Hamburg (Reuters) - Der Betrugsprozess um den VW-Dieselskandal beginnt ohne den früheren Konzernchef Martin Winterkorn.

Das Verfahren gegen den 74-Jährigen werde wegen dessen Gesundheitszustand abgetrennt, teilte das Landgericht Braunschweig am Donnerstag mit. Damit startet die Hauptverhandlung um einen der größten Industrieskandale der vergangenen Jahre kommende Woche (16. September) allein gegen die vier mitangeklagten VW-Manager. Vor Gericht geht es darum, wer die Verantwortung für die millionenfache Manipulation von Dieselabgasen trägt, die fast auf den Tag genau vor sechs Jahren in den USA aufgeflogen war.
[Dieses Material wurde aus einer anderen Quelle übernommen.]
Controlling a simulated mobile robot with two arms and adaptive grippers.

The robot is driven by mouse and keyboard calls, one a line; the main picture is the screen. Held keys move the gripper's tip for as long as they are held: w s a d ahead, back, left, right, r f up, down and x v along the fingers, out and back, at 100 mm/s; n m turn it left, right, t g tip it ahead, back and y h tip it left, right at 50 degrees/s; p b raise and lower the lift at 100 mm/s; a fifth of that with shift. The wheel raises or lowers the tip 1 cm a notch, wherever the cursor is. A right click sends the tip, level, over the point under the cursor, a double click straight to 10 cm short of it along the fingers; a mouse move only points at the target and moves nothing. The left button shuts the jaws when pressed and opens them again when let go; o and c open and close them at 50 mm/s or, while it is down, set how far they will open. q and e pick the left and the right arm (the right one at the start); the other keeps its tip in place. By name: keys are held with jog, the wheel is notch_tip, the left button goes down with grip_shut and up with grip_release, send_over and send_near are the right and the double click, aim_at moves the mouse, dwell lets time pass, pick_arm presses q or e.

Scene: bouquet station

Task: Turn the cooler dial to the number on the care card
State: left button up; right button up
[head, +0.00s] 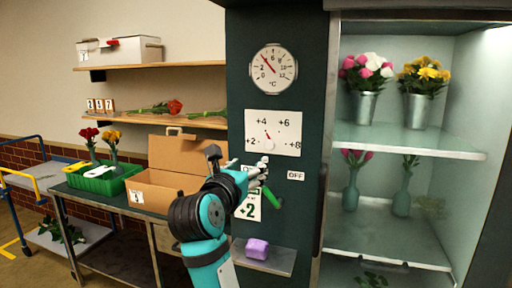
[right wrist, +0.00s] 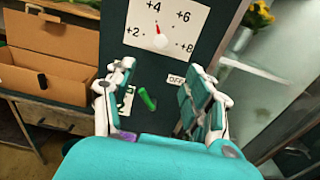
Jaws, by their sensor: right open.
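The white dial plate (head: 273,132) on the dark green cooler front carries the marks +2, +4, +6 and +8. It also shows at the top of the right wrist view (right wrist: 175,20). A small red pointer (right wrist: 157,29) at its middle points up, nearest +4. An OFF label (head: 296,176) sits below right. The care card (head: 249,209) below the plate reads +2 and is partly hidden by my right gripper (head: 258,176). That gripper is open and empty, just below the dial plate; its two fingers stand apart in the right wrist view (right wrist: 162,78). My left gripper is out of view.
A green handle-like piece (head: 271,197) sticks out beside the card. A purple block (head: 257,248) lies on a small shelf (head: 279,262) below. A round °C gauge (head: 273,70) hangs above. The lit cooler (head: 408,140) with flower vases is at right; an open cardboard box (head: 152,192) is at left.

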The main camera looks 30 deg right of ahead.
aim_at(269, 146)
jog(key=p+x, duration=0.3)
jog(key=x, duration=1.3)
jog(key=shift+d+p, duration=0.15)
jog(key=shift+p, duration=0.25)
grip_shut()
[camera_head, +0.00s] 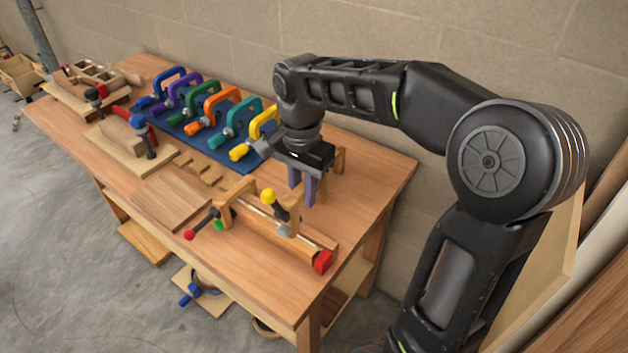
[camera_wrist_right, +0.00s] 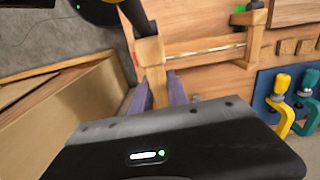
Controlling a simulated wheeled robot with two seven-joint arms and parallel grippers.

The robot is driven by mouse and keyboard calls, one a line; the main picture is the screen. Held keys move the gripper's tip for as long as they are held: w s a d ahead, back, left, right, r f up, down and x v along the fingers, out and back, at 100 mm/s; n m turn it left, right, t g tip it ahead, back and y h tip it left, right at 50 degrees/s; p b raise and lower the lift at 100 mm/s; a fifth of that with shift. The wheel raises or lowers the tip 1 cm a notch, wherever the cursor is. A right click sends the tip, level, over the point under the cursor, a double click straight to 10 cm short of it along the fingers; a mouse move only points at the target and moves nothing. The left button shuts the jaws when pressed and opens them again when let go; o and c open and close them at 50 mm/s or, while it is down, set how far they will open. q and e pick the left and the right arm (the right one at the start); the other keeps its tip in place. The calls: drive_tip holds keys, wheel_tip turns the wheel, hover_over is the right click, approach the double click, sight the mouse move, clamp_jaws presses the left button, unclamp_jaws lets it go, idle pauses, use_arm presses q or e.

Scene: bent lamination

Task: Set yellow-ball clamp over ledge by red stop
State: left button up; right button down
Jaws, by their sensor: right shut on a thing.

Die Staatsanwaltschaft wirft Winterkorn und den vier weiteren VW-Managern vor, von den Dieselmanipulationen gewusst zu haben. Sie müssen sich wegen bandenmäßigen Betrugs und weiterer Straftaten verantworten (Az: 6 KLs 23/19). Die Angeklagten bestreiten nach Angaben aus Justizkreisen entweder, von der Manipulation gewusst zu haben oder sie machen geltend, sie hätten ihre Kenntnis an Vorgesetzte weitergegeben. In einem ähnlichen Verfahren vor dem Landgericht München müssen sich bereits seit einem Jahr der frühere Audi-Chef Rupert Stadler und drei weitere Manager der VW-Tochter verantworten.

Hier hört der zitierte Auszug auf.